_Data section:_

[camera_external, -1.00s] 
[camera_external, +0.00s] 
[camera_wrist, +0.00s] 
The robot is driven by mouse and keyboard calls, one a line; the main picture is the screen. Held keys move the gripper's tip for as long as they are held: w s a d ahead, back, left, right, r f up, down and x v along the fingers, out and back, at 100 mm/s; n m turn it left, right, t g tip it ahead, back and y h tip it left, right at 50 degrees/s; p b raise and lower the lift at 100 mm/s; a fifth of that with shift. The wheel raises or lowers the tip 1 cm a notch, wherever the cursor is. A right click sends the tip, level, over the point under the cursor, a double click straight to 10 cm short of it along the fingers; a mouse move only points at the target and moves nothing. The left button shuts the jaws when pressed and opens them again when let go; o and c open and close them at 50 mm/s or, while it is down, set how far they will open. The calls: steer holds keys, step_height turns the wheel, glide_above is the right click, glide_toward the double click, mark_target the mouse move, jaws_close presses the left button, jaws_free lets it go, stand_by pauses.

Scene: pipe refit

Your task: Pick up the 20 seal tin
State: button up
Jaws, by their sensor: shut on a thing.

_Problem details:_ Only lines with the word "button" should be collected from the material.

_Answer to this exercise:_
The robot is driven by mouse and keyboard calls, one a line; the main picture is the screen. Held keys move the gripper's tip for as long as they are held: w s a d ahead, back, left, right, r f up, down and x v along the fingers, out and back, at 100 mm/s; n m turn it left, right, t g tip it ahead, back and y h tip it left, right at 50 degrees/s; p b raise and lower the lift at 100 mm/s; a fifth of that with shift. The wheel raises or lowers the tip 1 cm a notch, wherever the cursor is. A right click sends the tip, level, over the point under the cursor, a double click straight to 10 cm short of it along the fingers; a mouse move only points at the target and moves nothing. The left button shuts the jaws when pressed and opens them again when let go; o and c open and close them at 50 mm/s or, while it is down, set how far they will open. The calls: steer holds keys, step_height turns the wheel, glide_above is the right click, glide_toward the double click, mark_target the mouse move, jaws_close presses the left button, jaws_free lets it go, stand_by pauses.
State: button up

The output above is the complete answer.